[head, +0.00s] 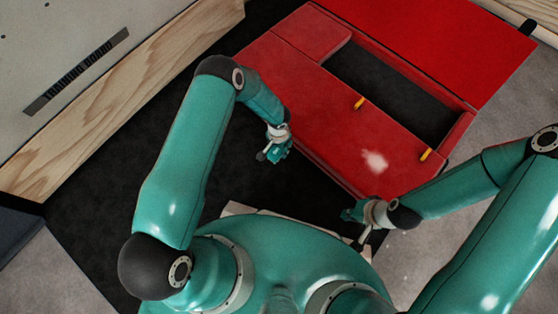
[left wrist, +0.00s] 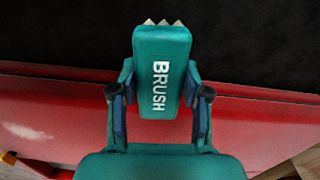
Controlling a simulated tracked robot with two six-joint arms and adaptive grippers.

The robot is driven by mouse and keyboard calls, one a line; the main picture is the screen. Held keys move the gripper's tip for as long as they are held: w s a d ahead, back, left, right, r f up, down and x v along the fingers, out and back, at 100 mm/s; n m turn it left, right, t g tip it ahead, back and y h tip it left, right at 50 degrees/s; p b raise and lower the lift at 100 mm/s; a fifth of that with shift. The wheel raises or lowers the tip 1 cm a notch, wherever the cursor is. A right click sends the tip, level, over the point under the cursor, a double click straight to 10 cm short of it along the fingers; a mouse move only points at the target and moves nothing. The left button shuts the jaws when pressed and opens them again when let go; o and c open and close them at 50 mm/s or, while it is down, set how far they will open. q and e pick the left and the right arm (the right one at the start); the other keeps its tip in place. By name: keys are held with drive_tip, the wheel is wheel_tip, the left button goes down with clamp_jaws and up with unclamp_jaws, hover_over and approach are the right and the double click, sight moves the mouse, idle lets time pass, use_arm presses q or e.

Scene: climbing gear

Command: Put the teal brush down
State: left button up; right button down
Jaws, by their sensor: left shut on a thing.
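The teal brush (left wrist: 162,75) has "BRUSH" in white letters on its block, with pale bristle tips at the upper end in the left wrist view. My left gripper (left wrist: 160,95) is shut on it, one finger on each side of the block. In the head view my left gripper (head: 277,149) is over the black floor, close to the left edge of the red pad; the brush is too small there to make out clearly. My right gripper (head: 352,214) is near the pad's lower edge, and its finger opening is too small to tell.
The red pad (head: 300,95) lies open, with a dark recess (head: 395,88), yellow tabs (head: 426,154) and a white smudge. A grey panel with a wooden edge (head: 120,95) stands at left. The black floor (head: 110,215) between is clear. Grey floor lies at right.

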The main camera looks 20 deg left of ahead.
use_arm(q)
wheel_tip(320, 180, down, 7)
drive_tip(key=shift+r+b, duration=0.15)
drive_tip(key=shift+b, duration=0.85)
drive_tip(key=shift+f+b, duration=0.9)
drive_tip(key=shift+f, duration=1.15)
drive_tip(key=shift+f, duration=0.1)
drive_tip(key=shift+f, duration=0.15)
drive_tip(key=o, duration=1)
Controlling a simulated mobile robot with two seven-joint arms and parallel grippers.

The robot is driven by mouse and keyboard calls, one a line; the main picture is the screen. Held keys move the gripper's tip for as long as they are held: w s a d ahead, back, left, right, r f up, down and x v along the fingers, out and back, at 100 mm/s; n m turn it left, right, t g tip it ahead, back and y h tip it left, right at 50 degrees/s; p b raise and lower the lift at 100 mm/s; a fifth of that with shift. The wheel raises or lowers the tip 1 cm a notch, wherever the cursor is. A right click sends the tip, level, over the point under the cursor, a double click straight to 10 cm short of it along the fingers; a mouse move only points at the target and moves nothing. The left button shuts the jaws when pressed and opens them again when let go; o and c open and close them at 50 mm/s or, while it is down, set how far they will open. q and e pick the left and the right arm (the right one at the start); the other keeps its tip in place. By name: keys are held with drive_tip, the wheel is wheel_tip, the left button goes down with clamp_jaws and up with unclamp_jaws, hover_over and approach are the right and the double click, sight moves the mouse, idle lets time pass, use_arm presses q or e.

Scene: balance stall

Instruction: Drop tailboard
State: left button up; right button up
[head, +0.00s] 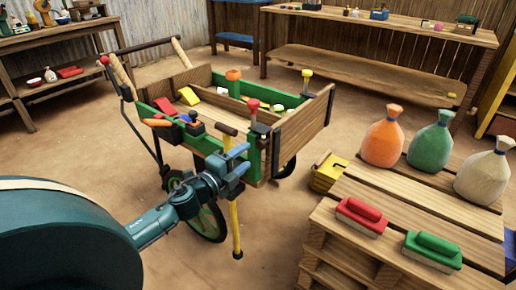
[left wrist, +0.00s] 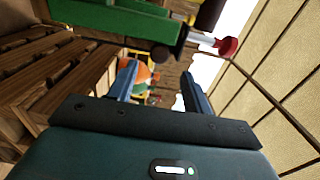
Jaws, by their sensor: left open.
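The cart (head: 190,118) has green rails and wooden boards. Its tailboard (head: 310,115), a wooden panel with dark edges, stands upright at the right end. A red-knobbed pin (head: 253,106) stands at the near corner by the tailboard, and a yellow-knobbed pin (head: 306,74) at the far corner. My left gripper (head: 238,160), with blue fingers, is open and empty just outside the near corner, below the red knob. In the left wrist view, the open fingers (left wrist: 160,85) show below a green rail (left wrist: 110,18) and the red knob (left wrist: 229,47). My right gripper is not in view.
A slatted wooden stand (head: 400,215) at right holds three sacks and red and green brushes. A yellow box (head: 328,172) stands between it and the cart. A yellow leg (head: 236,225) props the cart's near side. Workbenches line the back; floor behind the cart is clear.

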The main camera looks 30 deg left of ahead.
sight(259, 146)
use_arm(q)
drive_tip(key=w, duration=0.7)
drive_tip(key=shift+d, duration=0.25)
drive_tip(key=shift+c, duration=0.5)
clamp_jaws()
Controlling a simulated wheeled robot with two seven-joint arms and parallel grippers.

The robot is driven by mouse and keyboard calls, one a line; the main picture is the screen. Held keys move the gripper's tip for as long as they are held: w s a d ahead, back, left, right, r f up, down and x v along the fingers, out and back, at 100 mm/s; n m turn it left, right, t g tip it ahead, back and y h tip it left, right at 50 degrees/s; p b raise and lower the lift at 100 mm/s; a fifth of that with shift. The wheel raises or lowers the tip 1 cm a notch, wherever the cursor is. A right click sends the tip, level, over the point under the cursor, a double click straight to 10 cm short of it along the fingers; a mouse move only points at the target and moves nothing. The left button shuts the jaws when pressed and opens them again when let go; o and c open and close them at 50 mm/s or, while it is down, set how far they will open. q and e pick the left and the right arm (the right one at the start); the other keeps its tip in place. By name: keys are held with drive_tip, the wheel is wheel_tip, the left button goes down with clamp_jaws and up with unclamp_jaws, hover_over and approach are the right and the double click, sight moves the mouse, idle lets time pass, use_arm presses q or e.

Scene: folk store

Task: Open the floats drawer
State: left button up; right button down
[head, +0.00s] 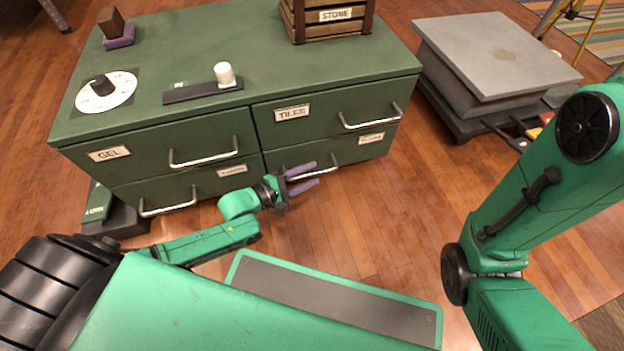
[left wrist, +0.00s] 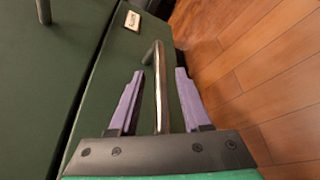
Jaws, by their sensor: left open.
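A green cabinet (head: 200,42) has drawers in two rows with metal bar handles. The upper labels read GEL (head: 109,154) and TILES (head: 292,112). The lower labels, at left (head: 232,170) and right (head: 371,138), are too small to read surely, so I cannot tell which says floats. My left gripper (head: 317,172), with purple fingers, is open at the lower right drawer (head: 345,153), which looks shut. In the left wrist view this drawer's handle (left wrist: 160,85) lies between the two open fingers, with gaps on both sides. My right gripper is out of view.
On the cabinet top are a dial (head: 105,93), a slider with a white knob (head: 225,74) and a wooden STONE crate (head: 331,22). A grey slab stand (head: 497,52) is at right. Wooden floor (head: 380,220) in front of the drawers is clear.

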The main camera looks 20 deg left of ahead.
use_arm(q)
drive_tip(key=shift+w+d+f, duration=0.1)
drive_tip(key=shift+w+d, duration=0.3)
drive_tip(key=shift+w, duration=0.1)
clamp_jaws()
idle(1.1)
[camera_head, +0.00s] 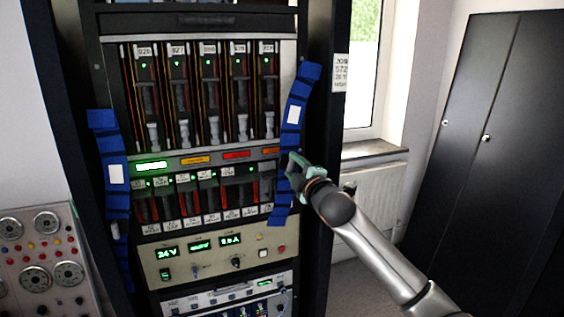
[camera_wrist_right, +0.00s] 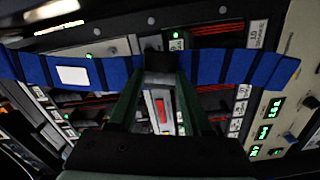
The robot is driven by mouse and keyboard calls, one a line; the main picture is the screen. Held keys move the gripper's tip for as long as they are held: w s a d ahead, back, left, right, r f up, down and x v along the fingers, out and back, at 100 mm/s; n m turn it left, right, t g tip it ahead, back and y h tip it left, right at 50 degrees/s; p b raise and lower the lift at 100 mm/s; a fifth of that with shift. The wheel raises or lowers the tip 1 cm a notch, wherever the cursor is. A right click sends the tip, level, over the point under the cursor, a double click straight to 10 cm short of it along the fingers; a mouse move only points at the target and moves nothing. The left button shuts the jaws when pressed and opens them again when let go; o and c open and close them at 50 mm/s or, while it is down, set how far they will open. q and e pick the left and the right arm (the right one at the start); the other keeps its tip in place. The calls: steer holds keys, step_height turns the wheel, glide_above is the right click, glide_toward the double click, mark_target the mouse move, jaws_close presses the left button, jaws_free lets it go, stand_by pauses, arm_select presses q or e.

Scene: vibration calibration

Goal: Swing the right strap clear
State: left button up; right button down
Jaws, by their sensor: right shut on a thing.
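The right strap (camera_head: 298,98) is a blue band with dark stripes and a white label, running down the right side of the rack front. My right gripper (camera_head: 291,165) is at its lower half, shut on the strap. In the right wrist view the strap (camera_wrist_right: 118,72) crosses the picture from side to side, and the fingertips of the gripper (camera_wrist_right: 160,66) meet at its middle. A similar left strap (camera_head: 115,150) hangs down the left side of the rack. My left gripper is not in view.
The rack (camera_head: 200,36) holds rows of modules with green lights and a lower panel (camera_head: 215,255) with displays and knobs. A gauge panel (camera_head: 40,262) stands at the left. A radiator (camera_head: 378,195) and dark cabinets (camera_head: 500,130) stand to the right.

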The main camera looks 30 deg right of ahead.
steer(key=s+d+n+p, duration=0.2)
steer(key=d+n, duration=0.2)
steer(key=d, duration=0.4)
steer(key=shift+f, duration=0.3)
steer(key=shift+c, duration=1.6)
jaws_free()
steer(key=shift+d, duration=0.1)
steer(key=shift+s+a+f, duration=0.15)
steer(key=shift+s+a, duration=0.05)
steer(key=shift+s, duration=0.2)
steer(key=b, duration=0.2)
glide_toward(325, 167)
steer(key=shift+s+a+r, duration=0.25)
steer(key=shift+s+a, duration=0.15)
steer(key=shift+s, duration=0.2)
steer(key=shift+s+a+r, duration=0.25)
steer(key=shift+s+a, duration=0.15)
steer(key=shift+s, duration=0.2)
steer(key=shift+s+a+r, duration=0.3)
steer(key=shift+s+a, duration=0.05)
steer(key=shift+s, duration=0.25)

□ □ □ □

Goal of the exercise: Each line holding "arms" must be found and copied.

Problem solution:
Controlling a simulated tracked robot with two six-joint arms and adaptive grippers.
Controlling a simulated mobile robot with two seven-joint arms and parallel grippers.
Controlling a simulated wheeled robot with two seven-joint arms and parallel grippers.

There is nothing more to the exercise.